4. Uses Jargon to Mask Poor Results
Buzzwords might sound good, but if your agency is relying on marketing jargon when presenting results, they might simply be trying to make poor results sound like good results.
“This ‘smoke and mirrors’ tactic is common among shady marketing agencies,” Nessman says. “They think it makes them sound like experts, but really, it’s a barrier to effective communication.”
The fact is, not all marketing works.
“Some campaigns generate excellent results, and others not so much,” Nessman continues. “Your agency needs to be able to analyze, assess, and then communicate what they learned in order to improve the next campaign.
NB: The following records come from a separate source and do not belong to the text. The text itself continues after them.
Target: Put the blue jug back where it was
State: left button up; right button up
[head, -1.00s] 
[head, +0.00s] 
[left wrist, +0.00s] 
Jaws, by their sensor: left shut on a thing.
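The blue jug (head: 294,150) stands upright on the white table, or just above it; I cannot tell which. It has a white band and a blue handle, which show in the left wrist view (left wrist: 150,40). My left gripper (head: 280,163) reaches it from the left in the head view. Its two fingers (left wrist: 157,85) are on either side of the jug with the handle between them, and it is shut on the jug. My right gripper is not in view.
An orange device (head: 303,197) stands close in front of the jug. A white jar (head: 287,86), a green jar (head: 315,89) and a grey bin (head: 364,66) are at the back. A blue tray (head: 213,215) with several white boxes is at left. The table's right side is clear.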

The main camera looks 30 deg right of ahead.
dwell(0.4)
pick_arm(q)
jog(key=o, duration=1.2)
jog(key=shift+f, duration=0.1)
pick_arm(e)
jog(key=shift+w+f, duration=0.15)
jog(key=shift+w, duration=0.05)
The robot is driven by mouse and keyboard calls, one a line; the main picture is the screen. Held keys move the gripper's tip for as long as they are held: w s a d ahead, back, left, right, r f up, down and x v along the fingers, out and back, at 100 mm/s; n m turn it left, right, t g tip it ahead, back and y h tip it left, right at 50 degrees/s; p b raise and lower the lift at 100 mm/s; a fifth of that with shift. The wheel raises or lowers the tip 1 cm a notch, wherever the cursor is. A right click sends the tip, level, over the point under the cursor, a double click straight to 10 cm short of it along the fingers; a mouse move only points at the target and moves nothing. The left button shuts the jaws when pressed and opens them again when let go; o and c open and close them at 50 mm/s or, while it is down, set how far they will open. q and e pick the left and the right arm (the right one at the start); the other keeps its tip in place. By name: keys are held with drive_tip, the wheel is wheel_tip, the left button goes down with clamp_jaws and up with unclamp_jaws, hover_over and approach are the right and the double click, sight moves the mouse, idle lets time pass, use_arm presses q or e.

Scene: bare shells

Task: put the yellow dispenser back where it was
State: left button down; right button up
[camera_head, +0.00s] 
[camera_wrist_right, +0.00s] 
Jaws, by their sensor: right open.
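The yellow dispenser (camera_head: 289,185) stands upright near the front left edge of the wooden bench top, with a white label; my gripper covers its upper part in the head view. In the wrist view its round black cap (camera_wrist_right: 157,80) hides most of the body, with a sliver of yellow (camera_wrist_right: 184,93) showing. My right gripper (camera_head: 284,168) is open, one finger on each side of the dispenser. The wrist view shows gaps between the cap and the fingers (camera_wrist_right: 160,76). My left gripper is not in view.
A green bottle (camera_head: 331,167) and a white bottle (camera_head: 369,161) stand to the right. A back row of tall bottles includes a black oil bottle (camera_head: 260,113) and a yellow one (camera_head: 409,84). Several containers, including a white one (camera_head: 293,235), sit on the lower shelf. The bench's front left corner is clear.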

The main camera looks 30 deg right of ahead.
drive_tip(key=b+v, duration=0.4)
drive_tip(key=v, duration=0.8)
Agencies that only share wins and successes with you are not being transparent with you and are missing a key opportunity to collaborate."
5. Doesn’t Stick to Deadlines
Does your agency have a punctuality problem? If your agency doesn’t stick to deadlines, not only do production timelines get out of whack, but it also begs the question: How much do they really care?
6. Doesn’t Follow Through on Tasks
Similarly, if they say they’re going to do something, they better follow through. It all goes back to trust.
“Trust is the key to any agency-client relationship,” Nessman says. “The agency you’re working with should have a track record of meeting or exceeding deadlines and getting deliverables and reports to you on or even ahead of time.”
7. Doesn’t Provide Any Actual Strategy
A lot of digital marketing agencies out there focus on deliverables or tasks and claim it is a strategy.
“If your agency is focused on the number of blog posts, guest posts, links, or pages optimized, you should know this isn’t a strategy,” Nessman warns. “It’s a checklist of tasks to be done, whether or not they’re effective.
“A proactive marketing strategy,” Nessman continues, “involves analyzing data; acting in anticipation of future problems, needs, or changes; and being agile and flexible with your tactics.”
To determine if your agency has an actual strategy, ask them what the plan is to engage with your audience and build lasting value that turns site visitors into customers:
- Do they understand your industry?
- Do they know what the buyer wants and what will influence their buying decisions?
- Have they created buyer personas?
Don’t be afraid to ask your marketing agency questions. If they’re a shady marketing agency, you might not hear from them for a week, and when you do, their email will be full of meaningless buzzwords. If they’re legit, they’ll be happy to answer any and all questions until you’re completely comfortable.